Jean 6/1 à 15
Chers frères et sœurs,
Ce récit, ce signe, ce miracle, que l’on appelle parfois celui de « la multiplication des pains » est repris dans les 3 Evangiles synoptiques comme dans celui de Jean que nous venons d’écouter.
Un peu comme une séquence cinématographique, il comporte un cadre, un contexte, différents acteurs et personnages, un scénario, un début, un déroulement et une conclusion.
De très nombreux peintres des écoles italiennes comme le Tintoret ou espagnoles comme Herrera le Vieux, et bien d’autres, ont représenté cette scène, joyeuse, colorée et animée.
Plantons le décor : la traversée du lac de Tibériade et une grande foule qui suit Jésus et ses disciples jusque dans ces terres païennes.
Puis Jésus gravit une montagne, cette montagne qui joue un rôle si important dans les récits bibliques et évangéliques. Elle est en effet souvent le lieu d’un retrait du monde, d’une « retraite », mais aussi celui de la révélation et parfois même d’une théophanie, c’est-à-dire d’une rencontre avec Dieu.
Jésus veut-il se retirer du monde ? Veut-il échapper à sa notoriété grandissante, à ces foules qui désormais le suivent avec passion et dévotion ?
Pour cette fois, c’est encore loupé !
Malgré la traversée du lac, l’ascension de cette montagne, la foule est toujours là… 5000 hommes, 5000 personnes ; les femmes et les enfants sont-ils seulement comptés ?
C’est une multitude que l’on ne voit que très rarement dans nos temples, nos églises ou nos assemblées.

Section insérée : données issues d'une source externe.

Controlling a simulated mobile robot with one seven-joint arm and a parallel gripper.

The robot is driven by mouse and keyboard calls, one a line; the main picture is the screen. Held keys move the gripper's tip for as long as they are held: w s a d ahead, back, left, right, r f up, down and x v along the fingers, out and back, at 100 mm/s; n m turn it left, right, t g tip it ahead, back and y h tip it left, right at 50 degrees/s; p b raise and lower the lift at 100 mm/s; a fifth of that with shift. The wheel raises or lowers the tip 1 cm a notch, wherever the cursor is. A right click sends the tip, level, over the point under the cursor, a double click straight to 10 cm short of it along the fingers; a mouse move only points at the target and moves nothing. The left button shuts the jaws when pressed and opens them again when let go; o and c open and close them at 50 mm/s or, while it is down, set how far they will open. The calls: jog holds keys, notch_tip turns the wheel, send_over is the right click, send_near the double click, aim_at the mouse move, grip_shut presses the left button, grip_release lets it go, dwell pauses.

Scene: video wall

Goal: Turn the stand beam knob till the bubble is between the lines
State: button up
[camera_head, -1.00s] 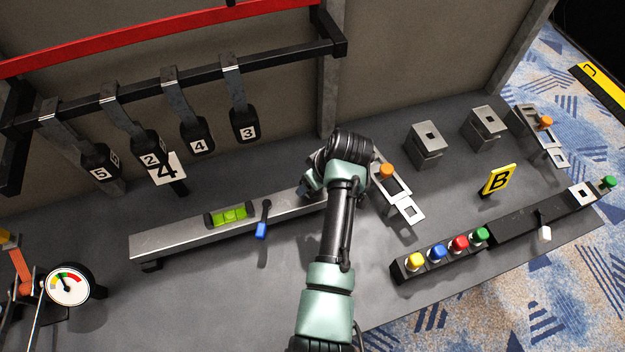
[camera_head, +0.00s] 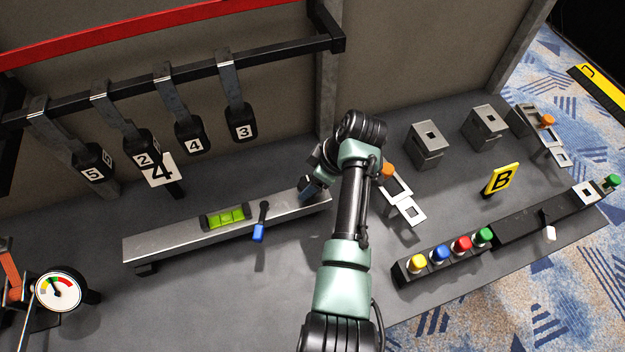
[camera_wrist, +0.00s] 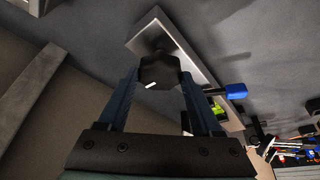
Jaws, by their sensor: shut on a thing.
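The stand beam (camera_head: 160,241) is a long grey metal bar in the head view. A green level vial (camera_head: 225,217) sits on it; the bubble's place against the lines is too small to tell. A lever with a blue handle (camera_head: 258,232) is on the beam right of the vial. My gripper (camera_head: 309,189) is at the beam's right end. In the wrist view my gripper (camera_wrist: 160,80) is shut on the dark faceted knob (camera_wrist: 160,68), which has a white mark. The vial (camera_wrist: 214,108) shows partly behind the right finger.
A rail with numbered hanging weights (camera_head: 140,148) is behind the beam. A round gauge (camera_head: 58,291) stands at left. An orange-knobbed latch plate (camera_head: 402,190) is just right of my arm. A panel with coloured buttons (camera_head: 440,253) is at right.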

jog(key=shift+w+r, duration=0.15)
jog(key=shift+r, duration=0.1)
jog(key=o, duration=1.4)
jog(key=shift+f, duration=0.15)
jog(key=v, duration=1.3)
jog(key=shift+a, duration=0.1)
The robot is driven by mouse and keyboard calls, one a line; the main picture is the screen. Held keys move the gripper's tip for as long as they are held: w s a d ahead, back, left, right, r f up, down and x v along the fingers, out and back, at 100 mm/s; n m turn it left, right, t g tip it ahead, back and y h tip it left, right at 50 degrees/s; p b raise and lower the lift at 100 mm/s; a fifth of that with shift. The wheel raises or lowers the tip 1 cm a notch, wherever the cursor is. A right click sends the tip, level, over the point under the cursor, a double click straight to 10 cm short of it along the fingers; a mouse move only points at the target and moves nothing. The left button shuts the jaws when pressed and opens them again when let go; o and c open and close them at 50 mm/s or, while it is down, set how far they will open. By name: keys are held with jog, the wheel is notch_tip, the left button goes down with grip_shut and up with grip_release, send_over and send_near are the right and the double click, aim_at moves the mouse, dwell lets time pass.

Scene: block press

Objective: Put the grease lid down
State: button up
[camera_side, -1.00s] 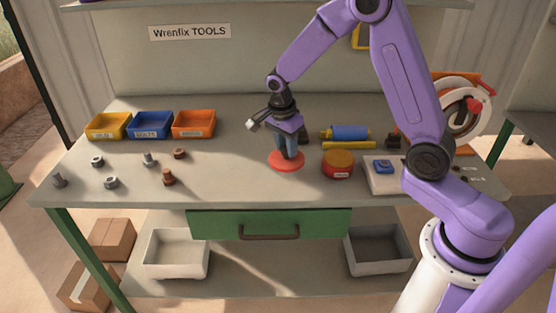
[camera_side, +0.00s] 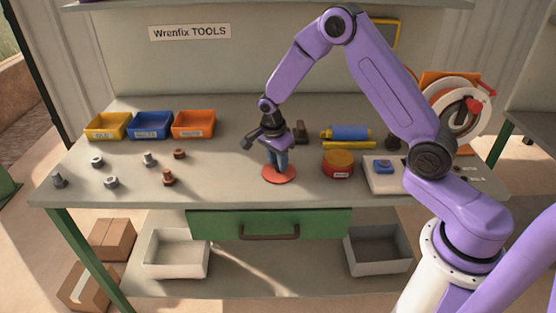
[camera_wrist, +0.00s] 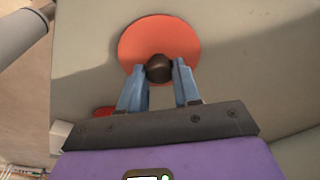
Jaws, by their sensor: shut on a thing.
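The grease lid is a flat round red-orange disc (camera_side: 278,176) with a dark knob at its centre. In the side view it is level, low over or on the bench top, left of the grease tin; I cannot tell whether it touches. My gripper (camera_side: 277,164) points down over it. In the wrist view the two blue fingers (camera_wrist: 158,74) are shut on the dark knob (camera_wrist: 158,66), with the lid's disc (camera_wrist: 150,35) spreading out beyond. The grease tin (camera_side: 338,170) is red with an open yellowish top.
Yellow (camera_side: 106,126), blue (camera_side: 150,125) and orange (camera_side: 194,124) bins stand at the back left. Several bolts and nuts lie in front of them. Bench around the lid is clear.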

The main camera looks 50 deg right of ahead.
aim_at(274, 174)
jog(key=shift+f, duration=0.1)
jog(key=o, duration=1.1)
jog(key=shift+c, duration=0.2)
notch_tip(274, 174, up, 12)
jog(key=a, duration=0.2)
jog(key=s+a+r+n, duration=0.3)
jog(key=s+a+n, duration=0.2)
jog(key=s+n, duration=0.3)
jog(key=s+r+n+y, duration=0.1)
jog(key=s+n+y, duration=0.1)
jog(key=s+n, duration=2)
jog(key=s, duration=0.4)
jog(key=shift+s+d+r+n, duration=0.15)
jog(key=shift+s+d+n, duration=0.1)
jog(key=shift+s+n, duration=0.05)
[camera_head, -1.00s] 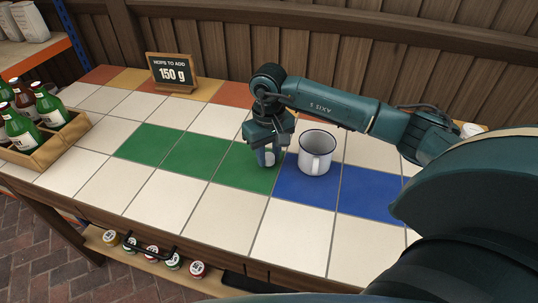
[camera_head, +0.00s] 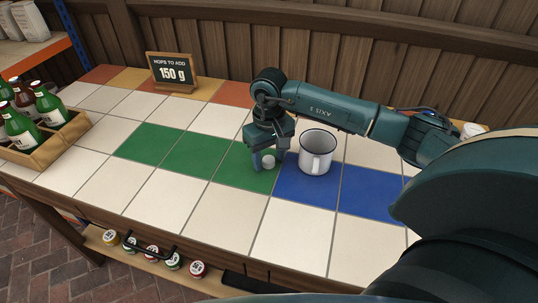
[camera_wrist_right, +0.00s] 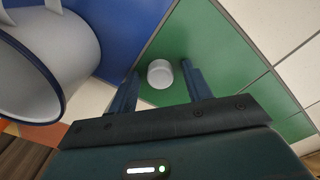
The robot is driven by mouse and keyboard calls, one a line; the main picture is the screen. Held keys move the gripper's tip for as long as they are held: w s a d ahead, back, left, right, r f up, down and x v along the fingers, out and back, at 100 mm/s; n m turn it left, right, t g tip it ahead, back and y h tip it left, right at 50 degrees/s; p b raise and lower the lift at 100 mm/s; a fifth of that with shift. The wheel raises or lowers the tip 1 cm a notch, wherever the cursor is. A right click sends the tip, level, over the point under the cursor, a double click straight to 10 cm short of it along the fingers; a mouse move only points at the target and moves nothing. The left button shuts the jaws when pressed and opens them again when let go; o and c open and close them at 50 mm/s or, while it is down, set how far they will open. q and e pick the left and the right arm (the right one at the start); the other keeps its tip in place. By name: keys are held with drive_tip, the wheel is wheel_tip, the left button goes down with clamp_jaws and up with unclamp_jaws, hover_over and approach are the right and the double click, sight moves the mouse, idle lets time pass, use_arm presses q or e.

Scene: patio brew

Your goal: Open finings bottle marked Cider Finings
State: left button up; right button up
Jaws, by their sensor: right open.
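My right gripper (camera_head: 266,162) is open and pointed down over the green tiles near the middle of the table. A small white cylinder (camera_head: 268,162), like a cap, is on the green tile between its fingers. In the right wrist view the white cylinder (camera_wrist_right: 159,74) has clear gaps to both fingers of the right gripper (camera_wrist_right: 162,82). No Cider Finings label is readable. A small whitish object (camera_head: 472,129) at the right back is mostly hidden behind my right arm; I cannot tell what it is. My left gripper is not in view.
A white enamel mug (camera_head: 314,158) stands on the blue tiles close right of the gripper. A "150 g" sign (camera_head: 172,72) stands at the back. A wooden crate (camera_head: 46,150) of green bottles is at left. Several lidded jars (camera_head: 151,252) sit below the front edge.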

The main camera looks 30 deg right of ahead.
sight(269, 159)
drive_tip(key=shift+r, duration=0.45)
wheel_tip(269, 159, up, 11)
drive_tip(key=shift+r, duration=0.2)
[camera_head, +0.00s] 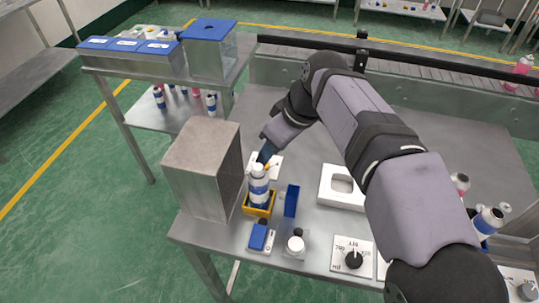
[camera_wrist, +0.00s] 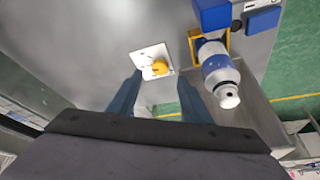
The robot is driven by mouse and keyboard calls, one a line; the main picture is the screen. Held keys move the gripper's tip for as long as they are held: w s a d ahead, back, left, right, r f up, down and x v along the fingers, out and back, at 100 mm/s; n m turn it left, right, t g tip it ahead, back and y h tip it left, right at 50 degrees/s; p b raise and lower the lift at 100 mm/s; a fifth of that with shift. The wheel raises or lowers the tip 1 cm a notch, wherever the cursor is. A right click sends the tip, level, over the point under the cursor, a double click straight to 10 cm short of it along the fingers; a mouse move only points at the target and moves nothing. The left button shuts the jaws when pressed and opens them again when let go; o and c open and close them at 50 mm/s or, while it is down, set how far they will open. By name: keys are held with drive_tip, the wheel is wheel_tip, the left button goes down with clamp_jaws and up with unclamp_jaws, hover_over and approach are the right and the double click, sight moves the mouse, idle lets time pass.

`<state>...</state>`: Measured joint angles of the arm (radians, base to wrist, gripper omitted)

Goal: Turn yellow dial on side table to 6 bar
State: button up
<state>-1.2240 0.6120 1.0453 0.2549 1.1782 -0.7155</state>
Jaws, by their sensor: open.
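The yellow dial (camera_wrist: 158,68) sits on a white plate (camera_wrist: 143,55) on the metal table. In the wrist view it lies between and just beyond my fingertips. Its scale and pointer are too small to read. My gripper (camera_wrist: 159,80) is open, with one blue finger on either side of the dial's line and no visible contact. In the head view my gripper (camera_head: 266,153) is over the same white plate (camera_head: 277,164), behind the white and blue can (camera_head: 259,185). There the dial is mostly hidden by the gripper and can.
The can stands in a yellow holder (camera_head: 258,210), close to my gripper; it also shows in the wrist view (camera_wrist: 217,70). A tall metal box (camera_head: 203,170) stands left. A blue upright block (camera_head: 291,200), white block (camera_head: 341,188) and black-knob dial (camera_head: 353,259) are nearby.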

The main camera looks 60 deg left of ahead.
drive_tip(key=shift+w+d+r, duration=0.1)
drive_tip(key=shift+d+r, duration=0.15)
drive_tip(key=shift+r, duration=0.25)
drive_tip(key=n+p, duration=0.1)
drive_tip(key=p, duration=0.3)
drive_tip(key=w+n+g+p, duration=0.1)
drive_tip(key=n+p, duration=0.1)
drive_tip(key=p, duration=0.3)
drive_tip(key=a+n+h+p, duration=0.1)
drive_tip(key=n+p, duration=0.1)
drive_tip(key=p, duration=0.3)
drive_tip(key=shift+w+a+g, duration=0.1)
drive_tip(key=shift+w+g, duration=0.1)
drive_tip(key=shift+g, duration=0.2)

C’est plutôt lors des festivals musicaux comme Garorock à Marmande il y a un mois que l’on voit de pareils rassemblements. Je le sais, ma fille en est une habituée !
Mais là, pas de concerts, de groupes de rock ou de spectacle. Cette foule qui a suivi Jésus dans ce lieu isolé est tout simplement affamée, elle est affamée au sens propre comme au sens figuré.
Nous pouvons l’imaginer comme étant composée de gens simples, humbles et de modestes extractions.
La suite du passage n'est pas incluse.